One of the fine lines that a lot of MLM companies struggle to walk on is the balance between retail selling and recruiting.

Naturally in order for the business to grow new members, associates or distributors must be recruited but in order to sustain this growth there also needs to be strong sales.

These sales need to be independent of product purchases from within the company’s member base.

Failure to ensure this usually results in the eventual collapse of the business, that is if the authorities don’t catch up with the company first.

This should be common knowledge to anyone running a multi-level marketing company.

Let alone somebody who’s been in the industry for nearly a decade.

Listening in on a recent Avant back office call I was therefore quite surprised at the level of blatant recruitment pushing going on.

The following call is part of the automated recruitment system made available to Avant members to assist them in recruiting new business associates to the company.

Automated systems are all the rage these days and the idea is that you simply get people onto these calls and they get all the information they need.

This replaces the effort you’d otherwise put into each and every new prospect that comes your way when you’re explaining the company to them.

Avant is by no means unique in this aspect but a listen in of their current back office call certainly raised some concerns.

The following is taken directly from the recording itself, all I’ve done is edit out some of the testimonial fluff between the various segments.

Have a listen.

The first part of the call is about Avant’s leadership bonus. This is a direct monetary reward for recruiting people to Avant.

Under the Wikipedia definition of a pyramid scheme model, the requirement to purchase Elevate (Avant’s $1495 personal development course) can be seen as the ‘required payment‘.

The call then goes into the ‘residual override compensation program’.

This program rewards people with a monetary payment if they recruit 5 people who purchase Elevate.

If those recruited 5 people recruit another 5 people who purchase Elevate, you get paid again.

This payment goes 4 levels deep and all that’s required is the recruitment of Avant associates and a once off purchase of Elevate.

Brent Payne then goes on to urge listeners to ‘share this opportunity with as many people as you can’ and to ‘talk to everyone you come into contact with‘.

Then comes the emotional guilt trip;

if you care about others…I feel you have a responsibility to show them this life changing opportunity.

Following this Payne goes for blunt and actually sets a task for listeners to go out and recruit five people into Avant and purchase Elevate ‘and help them duplicate your efforts‘.

No longer is recruiting optional or a reward for those willing, instead it’s a direct order from the CEO himself.

Payne then closes by stating that you don’t even have to understand the Avant’s compensation plan to make money.

All you have to do is go out and recruit five people to Avant and get them to purchase Elevate.

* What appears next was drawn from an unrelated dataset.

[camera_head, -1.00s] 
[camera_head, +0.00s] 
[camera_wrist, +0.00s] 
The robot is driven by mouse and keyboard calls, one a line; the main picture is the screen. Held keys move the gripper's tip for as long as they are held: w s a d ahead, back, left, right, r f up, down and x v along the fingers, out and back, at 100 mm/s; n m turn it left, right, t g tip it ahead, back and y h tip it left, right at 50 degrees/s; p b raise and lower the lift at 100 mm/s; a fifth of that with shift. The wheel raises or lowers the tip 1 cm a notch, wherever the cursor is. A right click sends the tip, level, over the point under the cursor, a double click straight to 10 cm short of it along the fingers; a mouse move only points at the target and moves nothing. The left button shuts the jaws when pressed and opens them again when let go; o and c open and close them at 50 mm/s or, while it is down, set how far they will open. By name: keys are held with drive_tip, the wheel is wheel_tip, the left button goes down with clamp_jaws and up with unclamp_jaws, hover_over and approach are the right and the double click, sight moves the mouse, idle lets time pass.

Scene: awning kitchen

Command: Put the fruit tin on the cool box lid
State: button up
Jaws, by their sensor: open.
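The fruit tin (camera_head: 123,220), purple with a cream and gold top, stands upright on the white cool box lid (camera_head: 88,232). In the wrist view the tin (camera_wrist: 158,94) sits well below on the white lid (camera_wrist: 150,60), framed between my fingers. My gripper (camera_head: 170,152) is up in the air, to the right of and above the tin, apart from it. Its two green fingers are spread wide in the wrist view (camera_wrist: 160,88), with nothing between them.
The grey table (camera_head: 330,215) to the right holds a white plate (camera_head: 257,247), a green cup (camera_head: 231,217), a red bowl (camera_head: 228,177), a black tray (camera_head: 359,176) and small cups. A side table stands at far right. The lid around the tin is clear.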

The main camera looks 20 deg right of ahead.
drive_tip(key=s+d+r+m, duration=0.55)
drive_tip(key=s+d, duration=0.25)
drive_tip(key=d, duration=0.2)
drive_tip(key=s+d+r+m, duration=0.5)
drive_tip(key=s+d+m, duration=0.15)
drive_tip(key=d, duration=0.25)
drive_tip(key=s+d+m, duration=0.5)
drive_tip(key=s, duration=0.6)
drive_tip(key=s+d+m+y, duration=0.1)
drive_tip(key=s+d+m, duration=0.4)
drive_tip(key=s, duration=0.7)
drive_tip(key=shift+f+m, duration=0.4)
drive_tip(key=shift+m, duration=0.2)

Then help them duplicate your efforts, help the members they recruit duplicate their efforts and so on and so forth.

See where this going?

After all the controversy that surrounded the marketing efforts of Liberty League when it was in its prime its massively disappointing to see Avant being marketed this way.

Last night Avant came out of prelaunch and is now fully operational.

Hopefully there’s a change in how the Avant business opportunity is currently being marketed, otherwise I fail to see how the business will be sustainable in the long term.

Whether the hard emphasis on new member duplication was just a prelaunch phase or how Avant will be long term marketed remains to be seen.